◆ **Exercise task**:
Take the data below and copy exactly the lines starting at the one with "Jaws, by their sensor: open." and finishing at the one with "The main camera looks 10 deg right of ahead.", both included.

──────── Dataset extract ────────

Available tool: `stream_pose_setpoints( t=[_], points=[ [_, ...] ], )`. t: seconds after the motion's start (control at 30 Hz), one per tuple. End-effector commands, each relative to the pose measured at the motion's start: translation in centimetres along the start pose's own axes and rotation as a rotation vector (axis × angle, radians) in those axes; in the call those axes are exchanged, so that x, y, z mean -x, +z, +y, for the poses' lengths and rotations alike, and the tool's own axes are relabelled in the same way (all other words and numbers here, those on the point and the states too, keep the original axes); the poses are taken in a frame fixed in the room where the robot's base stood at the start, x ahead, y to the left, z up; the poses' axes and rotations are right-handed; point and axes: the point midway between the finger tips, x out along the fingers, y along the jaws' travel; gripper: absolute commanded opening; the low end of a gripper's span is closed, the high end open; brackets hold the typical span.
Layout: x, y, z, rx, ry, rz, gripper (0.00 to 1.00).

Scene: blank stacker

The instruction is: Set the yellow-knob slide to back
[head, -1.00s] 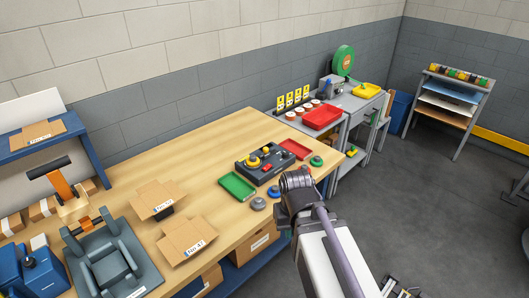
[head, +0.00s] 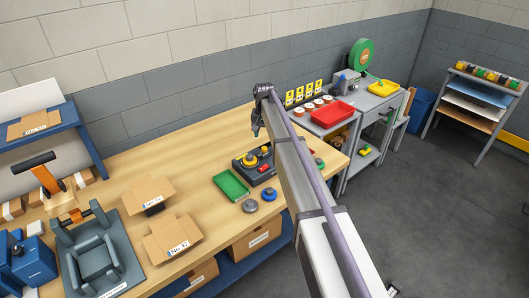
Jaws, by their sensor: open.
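A dark control box (head: 241,169) with yellow knobs (head: 250,160) and a red part (head: 264,168) sits on the wooden bench. The knobs are too small here to tell which one belongs to the slide or its exact setting. My gripper (head: 256,132) is up above the bench, just behind the box in the picture, pointing down. It is open and apart from the box. My arm hides the box's right side.
A green tray (head: 231,186) lies left of the box, with grey (head: 249,207) and blue (head: 269,195) round pieces in front. Open cardboard boxes (head: 172,244) stand further left. A red tray (head: 332,112) sits on the side table. The bench's back middle is clear.

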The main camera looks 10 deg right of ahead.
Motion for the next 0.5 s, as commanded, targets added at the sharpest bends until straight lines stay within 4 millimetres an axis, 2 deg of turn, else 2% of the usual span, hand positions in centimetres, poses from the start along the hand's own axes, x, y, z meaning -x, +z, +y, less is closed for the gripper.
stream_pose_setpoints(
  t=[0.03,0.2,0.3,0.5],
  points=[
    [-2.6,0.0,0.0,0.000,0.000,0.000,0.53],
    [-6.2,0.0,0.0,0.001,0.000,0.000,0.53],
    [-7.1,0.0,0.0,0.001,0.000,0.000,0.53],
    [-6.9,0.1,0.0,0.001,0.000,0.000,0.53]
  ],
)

────────

◆ **Final result**:
Jaws, by their sensor: open.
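A dark control box (head: 241,169) with yellow knobs (head: 250,160) and a red part (head: 264,168) sits on the wooden bench. The knobs are too small here to tell which one belongs to the slide or its exact setting. My gripper (head: 256,132) is up above the bench, just behind the box in the picture, pointing down. It is open and apart from the box. My arm hides the box's right side.
A green tray (head: 231,186) lies left of the box, with grey (head: 249,207) and blue (head: 269,195) round pieces in front. Open cardboard boxes (head: 172,244) stand further left. A red tray (head: 332,112) sits on the side table. The bench's back middle is clear.

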The main camera looks 10 deg right of ahead.

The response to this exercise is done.